PROBLEM REQUIREMENTS:
Would you extract the whole listing below and retype it exactly?

DATA SECTION:

┏━━

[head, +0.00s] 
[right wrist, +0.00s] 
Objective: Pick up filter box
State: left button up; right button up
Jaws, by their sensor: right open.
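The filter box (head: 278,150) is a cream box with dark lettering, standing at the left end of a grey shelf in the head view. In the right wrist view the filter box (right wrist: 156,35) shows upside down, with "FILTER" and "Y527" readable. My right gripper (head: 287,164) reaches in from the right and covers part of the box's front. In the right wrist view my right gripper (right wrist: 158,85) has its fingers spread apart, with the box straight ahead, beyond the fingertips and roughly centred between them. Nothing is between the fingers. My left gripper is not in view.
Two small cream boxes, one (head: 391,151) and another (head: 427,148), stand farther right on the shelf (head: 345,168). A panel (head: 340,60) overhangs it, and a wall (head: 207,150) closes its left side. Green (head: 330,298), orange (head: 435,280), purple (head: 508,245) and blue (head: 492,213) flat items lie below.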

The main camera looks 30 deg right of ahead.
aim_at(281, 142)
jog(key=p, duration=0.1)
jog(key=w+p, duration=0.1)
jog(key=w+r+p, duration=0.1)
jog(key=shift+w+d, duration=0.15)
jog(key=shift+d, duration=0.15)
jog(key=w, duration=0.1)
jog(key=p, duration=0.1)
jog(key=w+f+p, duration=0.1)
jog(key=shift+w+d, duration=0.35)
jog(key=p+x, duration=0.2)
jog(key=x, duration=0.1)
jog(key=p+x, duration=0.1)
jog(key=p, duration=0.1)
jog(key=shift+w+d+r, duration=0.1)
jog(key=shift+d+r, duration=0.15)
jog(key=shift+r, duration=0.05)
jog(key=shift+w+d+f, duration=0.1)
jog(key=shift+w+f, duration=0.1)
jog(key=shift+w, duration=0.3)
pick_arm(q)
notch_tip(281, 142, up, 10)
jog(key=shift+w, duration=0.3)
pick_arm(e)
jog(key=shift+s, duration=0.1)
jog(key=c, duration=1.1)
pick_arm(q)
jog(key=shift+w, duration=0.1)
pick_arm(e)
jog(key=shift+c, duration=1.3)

┗━━

ANSWER FOR THE TASK:
[head, +0.00s] 
[right wrist, +0.00s] 
Objective: Pick up filter box
State: left button up; right button up
Jaws, by their sensor: right open.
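The filter box (head: 278,150) is a cream box with dark lettering, standing at the left end of a grey shelf in the head view. In the right wrist view the filter box (right wrist: 156,35) shows upside down, with "FILTER" and "Y527" readable. My right gripper (head: 287,164) reaches in from the right and covers part of the box's front. In the right wrist view my right gripper (right wrist: 158,85) has its fingers spread apart, with the box straight ahead, beyond the fingertips and roughly centred between them. Nothing is between the fingers. My left gripper is not in view.
Two small cream boxes, one (head: 391,151) and another (head: 427,148), stand farther right on the shelf (head: 345,168). A panel (head: 340,60) overhangs it, and a wall (head: 207,150) closes its left side. Green (head: 330,298), orange (head: 435,280), purple (head: 508,245) and blue (head: 492,213) flat items lie below.

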The main camera looks 30 deg right of ahead.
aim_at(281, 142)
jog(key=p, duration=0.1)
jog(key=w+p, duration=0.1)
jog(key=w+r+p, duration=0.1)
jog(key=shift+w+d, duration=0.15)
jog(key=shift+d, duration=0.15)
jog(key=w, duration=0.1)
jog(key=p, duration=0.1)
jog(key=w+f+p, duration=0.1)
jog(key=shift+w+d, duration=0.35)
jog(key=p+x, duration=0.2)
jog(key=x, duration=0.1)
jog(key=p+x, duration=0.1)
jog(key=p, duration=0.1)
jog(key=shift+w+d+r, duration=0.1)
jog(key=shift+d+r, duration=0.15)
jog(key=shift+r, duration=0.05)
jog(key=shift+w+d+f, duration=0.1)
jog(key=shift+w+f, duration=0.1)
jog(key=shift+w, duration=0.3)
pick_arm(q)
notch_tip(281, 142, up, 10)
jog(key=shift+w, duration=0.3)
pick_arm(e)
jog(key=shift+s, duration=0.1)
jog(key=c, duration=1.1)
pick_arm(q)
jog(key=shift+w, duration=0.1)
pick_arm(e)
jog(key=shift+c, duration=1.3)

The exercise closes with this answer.